**Challenge**
Below are the records; copy each line in them that holds the word "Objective".

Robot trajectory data
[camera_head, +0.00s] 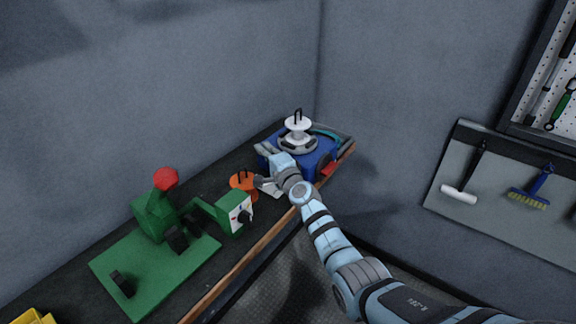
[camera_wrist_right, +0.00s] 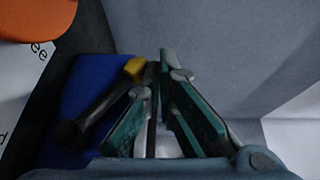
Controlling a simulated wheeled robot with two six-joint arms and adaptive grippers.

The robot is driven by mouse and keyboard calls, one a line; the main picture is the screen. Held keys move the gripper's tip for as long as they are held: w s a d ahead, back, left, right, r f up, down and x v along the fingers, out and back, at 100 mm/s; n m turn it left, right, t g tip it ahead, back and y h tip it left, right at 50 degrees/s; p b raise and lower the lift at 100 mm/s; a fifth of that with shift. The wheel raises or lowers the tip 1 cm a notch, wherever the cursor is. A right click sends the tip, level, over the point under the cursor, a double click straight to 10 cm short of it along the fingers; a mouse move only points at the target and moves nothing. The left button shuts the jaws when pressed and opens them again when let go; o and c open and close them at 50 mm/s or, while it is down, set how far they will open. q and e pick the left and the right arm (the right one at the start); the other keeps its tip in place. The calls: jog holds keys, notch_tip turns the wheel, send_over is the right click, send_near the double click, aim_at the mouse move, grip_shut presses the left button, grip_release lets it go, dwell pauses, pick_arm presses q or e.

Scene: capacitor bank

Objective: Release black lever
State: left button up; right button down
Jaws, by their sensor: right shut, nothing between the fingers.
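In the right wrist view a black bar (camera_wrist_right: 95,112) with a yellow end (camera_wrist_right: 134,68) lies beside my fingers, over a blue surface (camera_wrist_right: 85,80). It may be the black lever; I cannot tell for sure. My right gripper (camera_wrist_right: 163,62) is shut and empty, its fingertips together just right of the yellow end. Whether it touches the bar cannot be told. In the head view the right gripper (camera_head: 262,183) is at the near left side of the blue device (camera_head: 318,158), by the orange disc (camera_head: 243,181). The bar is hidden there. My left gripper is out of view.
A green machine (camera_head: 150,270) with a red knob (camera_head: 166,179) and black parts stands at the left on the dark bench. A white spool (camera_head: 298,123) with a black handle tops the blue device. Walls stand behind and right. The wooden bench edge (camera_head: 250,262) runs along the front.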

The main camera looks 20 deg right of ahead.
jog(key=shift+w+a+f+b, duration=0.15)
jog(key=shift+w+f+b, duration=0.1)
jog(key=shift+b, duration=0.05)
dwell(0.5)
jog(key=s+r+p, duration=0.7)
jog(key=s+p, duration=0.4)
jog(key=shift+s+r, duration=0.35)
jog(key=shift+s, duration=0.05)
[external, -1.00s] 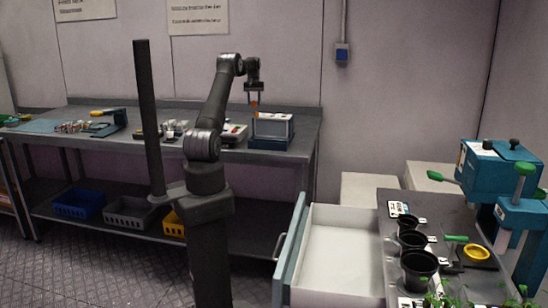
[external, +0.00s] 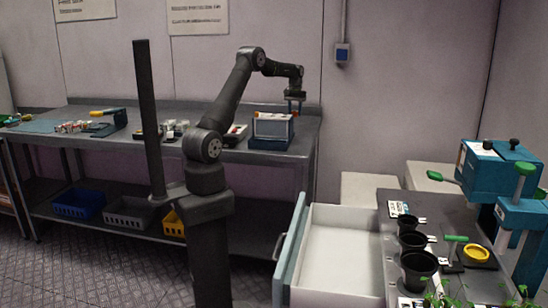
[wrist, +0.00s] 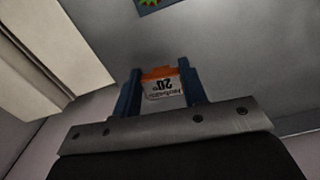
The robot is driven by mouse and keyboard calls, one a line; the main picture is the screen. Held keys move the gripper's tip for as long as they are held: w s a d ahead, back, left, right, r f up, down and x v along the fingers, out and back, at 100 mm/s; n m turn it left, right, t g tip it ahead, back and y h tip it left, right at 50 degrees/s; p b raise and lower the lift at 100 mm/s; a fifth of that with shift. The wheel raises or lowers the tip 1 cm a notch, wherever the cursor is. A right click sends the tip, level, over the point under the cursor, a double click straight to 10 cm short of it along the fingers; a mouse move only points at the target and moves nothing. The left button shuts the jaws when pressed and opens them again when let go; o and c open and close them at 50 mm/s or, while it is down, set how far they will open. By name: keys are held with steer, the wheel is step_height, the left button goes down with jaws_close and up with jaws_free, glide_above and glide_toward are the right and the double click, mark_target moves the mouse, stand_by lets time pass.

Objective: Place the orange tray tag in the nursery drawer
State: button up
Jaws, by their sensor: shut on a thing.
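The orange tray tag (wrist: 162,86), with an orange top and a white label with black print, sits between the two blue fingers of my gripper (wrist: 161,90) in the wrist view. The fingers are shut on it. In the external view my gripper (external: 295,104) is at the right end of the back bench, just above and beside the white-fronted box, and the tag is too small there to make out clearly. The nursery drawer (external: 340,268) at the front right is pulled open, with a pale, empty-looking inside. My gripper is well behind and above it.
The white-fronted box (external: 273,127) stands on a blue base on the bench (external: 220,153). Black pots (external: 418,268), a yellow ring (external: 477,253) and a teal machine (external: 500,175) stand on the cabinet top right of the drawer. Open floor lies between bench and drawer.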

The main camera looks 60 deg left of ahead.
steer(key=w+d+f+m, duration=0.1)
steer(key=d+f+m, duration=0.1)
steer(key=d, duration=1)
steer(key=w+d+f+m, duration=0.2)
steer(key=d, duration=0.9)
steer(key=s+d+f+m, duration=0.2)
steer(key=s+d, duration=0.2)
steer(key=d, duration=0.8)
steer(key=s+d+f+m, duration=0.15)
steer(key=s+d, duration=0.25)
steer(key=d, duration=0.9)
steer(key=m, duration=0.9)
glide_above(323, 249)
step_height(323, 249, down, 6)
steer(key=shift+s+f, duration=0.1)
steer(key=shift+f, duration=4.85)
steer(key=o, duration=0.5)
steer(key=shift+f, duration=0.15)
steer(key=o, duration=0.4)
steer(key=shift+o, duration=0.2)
* * *
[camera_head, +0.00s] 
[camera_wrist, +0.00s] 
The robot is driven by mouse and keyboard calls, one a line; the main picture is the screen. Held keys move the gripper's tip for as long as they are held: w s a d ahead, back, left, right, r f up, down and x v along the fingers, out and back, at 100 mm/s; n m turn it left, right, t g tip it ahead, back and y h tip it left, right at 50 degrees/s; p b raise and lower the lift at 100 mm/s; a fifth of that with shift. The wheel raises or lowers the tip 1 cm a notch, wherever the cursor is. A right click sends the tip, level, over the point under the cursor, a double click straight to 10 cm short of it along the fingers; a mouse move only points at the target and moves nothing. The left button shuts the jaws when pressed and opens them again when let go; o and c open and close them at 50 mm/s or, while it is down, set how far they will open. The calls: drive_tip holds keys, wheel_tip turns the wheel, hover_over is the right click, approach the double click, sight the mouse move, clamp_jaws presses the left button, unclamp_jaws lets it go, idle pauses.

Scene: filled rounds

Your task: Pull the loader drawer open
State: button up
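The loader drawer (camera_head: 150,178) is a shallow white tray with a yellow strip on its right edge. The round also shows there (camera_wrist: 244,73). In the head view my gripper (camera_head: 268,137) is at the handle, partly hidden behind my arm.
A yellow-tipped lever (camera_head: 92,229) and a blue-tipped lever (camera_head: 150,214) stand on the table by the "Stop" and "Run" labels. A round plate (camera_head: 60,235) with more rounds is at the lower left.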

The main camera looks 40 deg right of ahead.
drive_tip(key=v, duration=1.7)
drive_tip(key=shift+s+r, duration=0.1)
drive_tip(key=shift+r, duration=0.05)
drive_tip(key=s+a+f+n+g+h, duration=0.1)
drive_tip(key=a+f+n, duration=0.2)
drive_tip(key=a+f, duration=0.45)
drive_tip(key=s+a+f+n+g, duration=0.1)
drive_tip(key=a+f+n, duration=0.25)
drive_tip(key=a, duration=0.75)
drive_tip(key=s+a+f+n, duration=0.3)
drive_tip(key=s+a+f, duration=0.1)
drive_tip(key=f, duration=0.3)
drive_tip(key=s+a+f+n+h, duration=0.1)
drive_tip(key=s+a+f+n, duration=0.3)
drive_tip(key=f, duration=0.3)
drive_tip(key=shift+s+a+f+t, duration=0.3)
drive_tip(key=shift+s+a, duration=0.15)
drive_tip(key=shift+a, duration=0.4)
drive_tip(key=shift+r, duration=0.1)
* * *
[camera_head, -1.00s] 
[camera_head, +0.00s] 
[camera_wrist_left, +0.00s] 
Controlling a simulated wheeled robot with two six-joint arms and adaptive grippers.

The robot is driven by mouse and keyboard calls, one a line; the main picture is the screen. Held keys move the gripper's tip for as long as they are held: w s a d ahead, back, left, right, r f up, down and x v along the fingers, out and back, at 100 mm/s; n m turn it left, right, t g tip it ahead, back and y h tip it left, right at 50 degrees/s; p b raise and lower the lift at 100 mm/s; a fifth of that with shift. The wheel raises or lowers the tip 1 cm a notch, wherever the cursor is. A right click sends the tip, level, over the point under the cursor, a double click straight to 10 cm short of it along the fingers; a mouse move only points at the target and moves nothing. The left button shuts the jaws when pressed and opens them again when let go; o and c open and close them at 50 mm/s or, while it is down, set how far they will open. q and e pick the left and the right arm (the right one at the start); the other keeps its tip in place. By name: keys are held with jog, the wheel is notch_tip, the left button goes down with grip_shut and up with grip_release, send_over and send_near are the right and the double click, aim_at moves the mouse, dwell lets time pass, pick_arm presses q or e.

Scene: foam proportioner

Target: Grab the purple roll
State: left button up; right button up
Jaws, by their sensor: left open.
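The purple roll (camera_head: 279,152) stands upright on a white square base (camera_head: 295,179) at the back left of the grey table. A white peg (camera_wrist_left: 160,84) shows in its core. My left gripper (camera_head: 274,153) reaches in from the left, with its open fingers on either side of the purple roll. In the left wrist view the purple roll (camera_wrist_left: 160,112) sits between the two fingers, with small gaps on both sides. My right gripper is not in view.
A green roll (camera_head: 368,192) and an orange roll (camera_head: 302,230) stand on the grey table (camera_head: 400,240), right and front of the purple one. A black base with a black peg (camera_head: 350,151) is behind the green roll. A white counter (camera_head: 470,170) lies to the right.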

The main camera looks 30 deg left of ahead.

**Written answer**
Objective: Release black lever
Objective: Place the orange tray tag in the nursery drawer

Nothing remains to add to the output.